When alert fires I'll silence it for 10 minutes with ACK! working on this, then the daemon will keep checking all silences where comment starts with ACK!, if they match alerts and would expire soon it will extend them by 15 minutes, if they no longer match any alerts then it will let them expire.

https://github.com/prymitive/kthxbye

How do you deal with clustering? Does one alertmanager get to decide to resolve the silence for all the alertmanagers?

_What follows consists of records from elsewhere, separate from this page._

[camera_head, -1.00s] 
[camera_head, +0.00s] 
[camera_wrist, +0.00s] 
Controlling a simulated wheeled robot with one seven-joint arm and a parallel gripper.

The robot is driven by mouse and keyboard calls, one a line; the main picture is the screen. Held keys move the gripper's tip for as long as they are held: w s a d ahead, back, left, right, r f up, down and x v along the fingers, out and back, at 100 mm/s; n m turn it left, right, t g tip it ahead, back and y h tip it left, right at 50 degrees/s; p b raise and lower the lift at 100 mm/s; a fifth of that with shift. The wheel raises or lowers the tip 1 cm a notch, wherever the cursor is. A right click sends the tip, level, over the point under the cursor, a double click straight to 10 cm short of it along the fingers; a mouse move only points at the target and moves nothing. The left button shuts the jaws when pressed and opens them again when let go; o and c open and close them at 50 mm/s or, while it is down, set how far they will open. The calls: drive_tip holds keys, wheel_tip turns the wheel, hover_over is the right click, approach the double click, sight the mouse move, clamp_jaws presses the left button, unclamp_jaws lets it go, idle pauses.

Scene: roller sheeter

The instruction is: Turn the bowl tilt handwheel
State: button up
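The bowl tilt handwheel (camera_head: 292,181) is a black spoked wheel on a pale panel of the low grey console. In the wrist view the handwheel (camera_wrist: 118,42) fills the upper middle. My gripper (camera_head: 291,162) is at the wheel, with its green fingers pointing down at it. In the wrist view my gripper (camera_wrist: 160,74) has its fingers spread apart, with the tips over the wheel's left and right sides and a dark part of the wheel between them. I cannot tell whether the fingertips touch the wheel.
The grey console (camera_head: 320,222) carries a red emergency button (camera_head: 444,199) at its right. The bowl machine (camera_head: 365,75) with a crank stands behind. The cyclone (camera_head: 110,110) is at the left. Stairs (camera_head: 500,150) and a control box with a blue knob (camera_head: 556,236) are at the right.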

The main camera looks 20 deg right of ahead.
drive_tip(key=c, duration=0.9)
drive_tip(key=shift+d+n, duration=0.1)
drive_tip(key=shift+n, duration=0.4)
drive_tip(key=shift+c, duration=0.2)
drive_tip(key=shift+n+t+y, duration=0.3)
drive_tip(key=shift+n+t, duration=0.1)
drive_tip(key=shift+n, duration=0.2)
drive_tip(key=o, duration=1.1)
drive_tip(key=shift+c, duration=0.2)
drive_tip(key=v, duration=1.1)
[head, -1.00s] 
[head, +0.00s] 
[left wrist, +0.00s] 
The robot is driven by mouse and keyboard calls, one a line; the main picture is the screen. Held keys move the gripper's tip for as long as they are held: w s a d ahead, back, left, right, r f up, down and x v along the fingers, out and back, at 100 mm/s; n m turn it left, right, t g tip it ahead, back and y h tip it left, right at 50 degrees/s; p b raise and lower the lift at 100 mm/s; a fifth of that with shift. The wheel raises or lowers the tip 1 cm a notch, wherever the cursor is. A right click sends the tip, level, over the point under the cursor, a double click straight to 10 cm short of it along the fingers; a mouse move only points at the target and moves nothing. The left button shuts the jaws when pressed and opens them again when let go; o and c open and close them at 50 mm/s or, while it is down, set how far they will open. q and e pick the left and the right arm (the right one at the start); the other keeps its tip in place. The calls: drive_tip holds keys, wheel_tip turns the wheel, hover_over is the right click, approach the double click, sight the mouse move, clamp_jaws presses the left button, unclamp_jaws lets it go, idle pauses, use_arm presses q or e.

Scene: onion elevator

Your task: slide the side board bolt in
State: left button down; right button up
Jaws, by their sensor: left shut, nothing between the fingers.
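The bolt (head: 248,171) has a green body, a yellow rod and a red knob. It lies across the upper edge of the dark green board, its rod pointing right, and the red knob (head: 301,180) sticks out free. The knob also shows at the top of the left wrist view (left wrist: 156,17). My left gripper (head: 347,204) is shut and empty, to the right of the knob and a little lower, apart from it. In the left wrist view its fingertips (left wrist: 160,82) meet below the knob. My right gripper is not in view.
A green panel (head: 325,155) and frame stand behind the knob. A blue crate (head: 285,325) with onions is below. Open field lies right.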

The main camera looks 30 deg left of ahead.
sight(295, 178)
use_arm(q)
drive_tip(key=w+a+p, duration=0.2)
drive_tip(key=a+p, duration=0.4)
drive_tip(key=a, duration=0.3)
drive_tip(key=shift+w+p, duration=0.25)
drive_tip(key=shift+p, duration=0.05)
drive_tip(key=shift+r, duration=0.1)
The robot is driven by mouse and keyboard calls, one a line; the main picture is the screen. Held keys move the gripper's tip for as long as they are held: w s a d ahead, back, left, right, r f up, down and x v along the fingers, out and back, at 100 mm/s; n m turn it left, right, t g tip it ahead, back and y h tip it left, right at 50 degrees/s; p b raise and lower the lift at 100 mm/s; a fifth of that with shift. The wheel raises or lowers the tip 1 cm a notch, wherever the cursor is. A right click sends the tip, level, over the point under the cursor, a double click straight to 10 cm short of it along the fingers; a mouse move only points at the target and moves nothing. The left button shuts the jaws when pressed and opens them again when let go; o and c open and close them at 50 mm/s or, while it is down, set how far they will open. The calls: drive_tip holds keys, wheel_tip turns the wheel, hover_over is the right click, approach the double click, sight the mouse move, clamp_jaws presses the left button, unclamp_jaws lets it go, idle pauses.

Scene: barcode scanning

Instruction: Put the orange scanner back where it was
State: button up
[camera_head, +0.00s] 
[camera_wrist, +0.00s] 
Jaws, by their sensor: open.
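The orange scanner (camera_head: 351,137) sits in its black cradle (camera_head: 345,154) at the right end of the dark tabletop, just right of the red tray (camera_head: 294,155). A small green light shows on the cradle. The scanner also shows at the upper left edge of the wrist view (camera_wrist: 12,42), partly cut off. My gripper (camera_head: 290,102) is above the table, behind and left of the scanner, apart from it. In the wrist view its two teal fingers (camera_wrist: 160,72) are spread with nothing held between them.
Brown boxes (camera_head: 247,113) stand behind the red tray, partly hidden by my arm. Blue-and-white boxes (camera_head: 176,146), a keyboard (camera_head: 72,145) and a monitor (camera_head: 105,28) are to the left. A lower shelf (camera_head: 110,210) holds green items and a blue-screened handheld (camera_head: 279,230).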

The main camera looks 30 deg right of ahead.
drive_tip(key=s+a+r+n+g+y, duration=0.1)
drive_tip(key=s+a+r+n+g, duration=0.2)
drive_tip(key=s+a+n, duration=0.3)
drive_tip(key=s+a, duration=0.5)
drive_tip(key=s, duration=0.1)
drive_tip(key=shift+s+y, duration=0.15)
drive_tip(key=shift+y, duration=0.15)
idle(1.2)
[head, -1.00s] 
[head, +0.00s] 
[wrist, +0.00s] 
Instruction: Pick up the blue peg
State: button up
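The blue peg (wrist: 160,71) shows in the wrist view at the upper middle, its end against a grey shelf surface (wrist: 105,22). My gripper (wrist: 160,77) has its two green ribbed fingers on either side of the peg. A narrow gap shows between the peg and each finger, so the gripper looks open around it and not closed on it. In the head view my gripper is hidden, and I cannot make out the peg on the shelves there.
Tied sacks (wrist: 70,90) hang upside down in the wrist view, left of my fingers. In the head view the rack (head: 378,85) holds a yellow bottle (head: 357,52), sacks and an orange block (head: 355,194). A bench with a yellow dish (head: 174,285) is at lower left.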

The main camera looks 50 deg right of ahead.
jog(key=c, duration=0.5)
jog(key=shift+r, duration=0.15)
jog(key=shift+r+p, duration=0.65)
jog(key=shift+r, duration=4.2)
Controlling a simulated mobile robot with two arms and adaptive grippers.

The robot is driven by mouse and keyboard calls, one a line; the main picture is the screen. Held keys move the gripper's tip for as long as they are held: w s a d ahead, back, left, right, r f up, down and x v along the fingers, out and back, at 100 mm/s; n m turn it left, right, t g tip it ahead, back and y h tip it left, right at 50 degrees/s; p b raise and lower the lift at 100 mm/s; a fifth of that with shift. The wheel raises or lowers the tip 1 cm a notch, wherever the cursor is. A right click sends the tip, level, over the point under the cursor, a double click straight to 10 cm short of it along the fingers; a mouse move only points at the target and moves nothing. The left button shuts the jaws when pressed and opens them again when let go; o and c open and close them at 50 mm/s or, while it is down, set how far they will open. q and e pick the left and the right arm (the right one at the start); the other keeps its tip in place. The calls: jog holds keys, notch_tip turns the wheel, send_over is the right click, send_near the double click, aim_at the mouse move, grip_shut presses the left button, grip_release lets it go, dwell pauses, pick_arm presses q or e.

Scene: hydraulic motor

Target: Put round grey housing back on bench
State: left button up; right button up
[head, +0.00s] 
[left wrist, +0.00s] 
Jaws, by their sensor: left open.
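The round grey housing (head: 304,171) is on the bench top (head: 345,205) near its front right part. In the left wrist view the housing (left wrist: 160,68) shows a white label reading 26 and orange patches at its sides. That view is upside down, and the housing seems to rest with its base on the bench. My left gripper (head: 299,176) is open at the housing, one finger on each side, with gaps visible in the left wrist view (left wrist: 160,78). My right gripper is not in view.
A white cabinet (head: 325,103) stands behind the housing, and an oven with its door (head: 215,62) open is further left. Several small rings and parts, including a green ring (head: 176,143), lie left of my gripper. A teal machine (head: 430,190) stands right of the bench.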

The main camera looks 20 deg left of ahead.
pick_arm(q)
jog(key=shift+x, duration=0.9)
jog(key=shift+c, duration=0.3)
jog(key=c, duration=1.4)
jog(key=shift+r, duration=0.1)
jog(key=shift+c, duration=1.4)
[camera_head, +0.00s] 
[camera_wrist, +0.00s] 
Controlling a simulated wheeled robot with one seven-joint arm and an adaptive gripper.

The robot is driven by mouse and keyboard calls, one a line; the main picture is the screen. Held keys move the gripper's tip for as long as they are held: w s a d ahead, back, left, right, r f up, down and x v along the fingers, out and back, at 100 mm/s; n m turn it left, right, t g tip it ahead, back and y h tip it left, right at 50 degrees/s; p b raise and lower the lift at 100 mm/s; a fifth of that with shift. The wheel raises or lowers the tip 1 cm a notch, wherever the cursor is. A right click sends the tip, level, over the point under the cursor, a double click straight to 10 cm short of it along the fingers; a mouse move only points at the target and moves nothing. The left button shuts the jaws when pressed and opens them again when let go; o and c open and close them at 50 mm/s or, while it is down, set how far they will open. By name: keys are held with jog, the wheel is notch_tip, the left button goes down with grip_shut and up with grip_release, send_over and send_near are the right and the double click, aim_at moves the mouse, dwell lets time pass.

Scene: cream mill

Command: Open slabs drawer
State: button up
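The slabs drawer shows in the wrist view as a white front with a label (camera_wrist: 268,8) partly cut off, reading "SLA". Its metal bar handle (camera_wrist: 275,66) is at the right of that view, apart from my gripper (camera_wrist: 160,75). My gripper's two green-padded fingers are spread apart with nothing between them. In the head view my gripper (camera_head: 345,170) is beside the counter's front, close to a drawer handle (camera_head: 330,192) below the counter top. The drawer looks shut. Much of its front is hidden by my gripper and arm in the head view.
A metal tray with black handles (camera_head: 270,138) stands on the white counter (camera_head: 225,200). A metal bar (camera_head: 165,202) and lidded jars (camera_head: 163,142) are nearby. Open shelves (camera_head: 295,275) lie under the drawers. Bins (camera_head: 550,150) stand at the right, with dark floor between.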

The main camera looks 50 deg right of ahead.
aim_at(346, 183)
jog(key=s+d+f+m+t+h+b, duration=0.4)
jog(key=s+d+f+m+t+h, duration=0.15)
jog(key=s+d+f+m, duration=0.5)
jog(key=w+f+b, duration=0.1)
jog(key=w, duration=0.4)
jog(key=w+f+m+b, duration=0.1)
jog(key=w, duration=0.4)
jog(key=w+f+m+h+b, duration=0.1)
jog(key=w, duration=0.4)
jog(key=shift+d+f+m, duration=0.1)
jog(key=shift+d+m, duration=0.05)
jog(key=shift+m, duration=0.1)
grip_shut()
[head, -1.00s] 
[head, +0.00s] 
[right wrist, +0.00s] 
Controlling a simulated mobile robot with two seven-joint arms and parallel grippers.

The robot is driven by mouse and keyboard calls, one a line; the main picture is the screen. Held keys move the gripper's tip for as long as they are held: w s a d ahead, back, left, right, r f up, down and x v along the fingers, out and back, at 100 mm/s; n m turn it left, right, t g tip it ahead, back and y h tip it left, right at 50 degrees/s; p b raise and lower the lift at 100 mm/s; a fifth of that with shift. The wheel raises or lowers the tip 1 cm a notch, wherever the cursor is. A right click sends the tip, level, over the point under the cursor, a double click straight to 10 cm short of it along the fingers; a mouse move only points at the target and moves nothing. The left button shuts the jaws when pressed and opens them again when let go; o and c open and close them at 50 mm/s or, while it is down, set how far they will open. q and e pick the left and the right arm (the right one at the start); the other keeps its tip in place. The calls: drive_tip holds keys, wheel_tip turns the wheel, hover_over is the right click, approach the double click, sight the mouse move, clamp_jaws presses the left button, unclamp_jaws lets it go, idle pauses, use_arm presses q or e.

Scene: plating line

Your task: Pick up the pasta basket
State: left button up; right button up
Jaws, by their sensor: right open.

In such a way that silences would go away if one alertmanager is partitioned from one prometheus servers but not the other AM?

I don't deal with clustering at all.
All I need is an alertmanager api url, whatever that's a single instance or a cluster doesn't really matter.
If it's a cluster and it's in a split brain state then you'll have all problems of a split brain across your entire stack, for every component that uses alertmanager, kthxbye isn't in any way special here.

That was a question about how alertmanager could implement this, not a question about kthxbye :)

The issue with not dealing with it is how to debug why a notification is un-silenced in a clustered setup.

My bad, though you were responding to my comment

I have an proposal regarding this topic:

  • Add an "Infinite Duration" Switch to the "New Silence" interface
  • Add an "Expire on resolve" option to silences

The first one allows for a quicker creation of unlimited silences, which shall not be resolved by time, but by manual/automatic actions.

The second one lets a silence automatically expire when at least a single alert of the silenced alerts is resolved.
This could provide the "working on it"-silence-functionality, while also making sure that a reoccuring alert is catched because the silence was expired when the alarm resolved the first time.
Obviously this does not work for flapping alarms, but flapping instances/values could be catched by the Alert Rule definition in a way that the alert itself is not flapping.

What are the thoughts about this?

Add an "Expire on resolve" option to silences

Very much like the idea of this option (although it wouldn't be perfect for all cases). We tend to use long-term silences and periodically delete them to do this.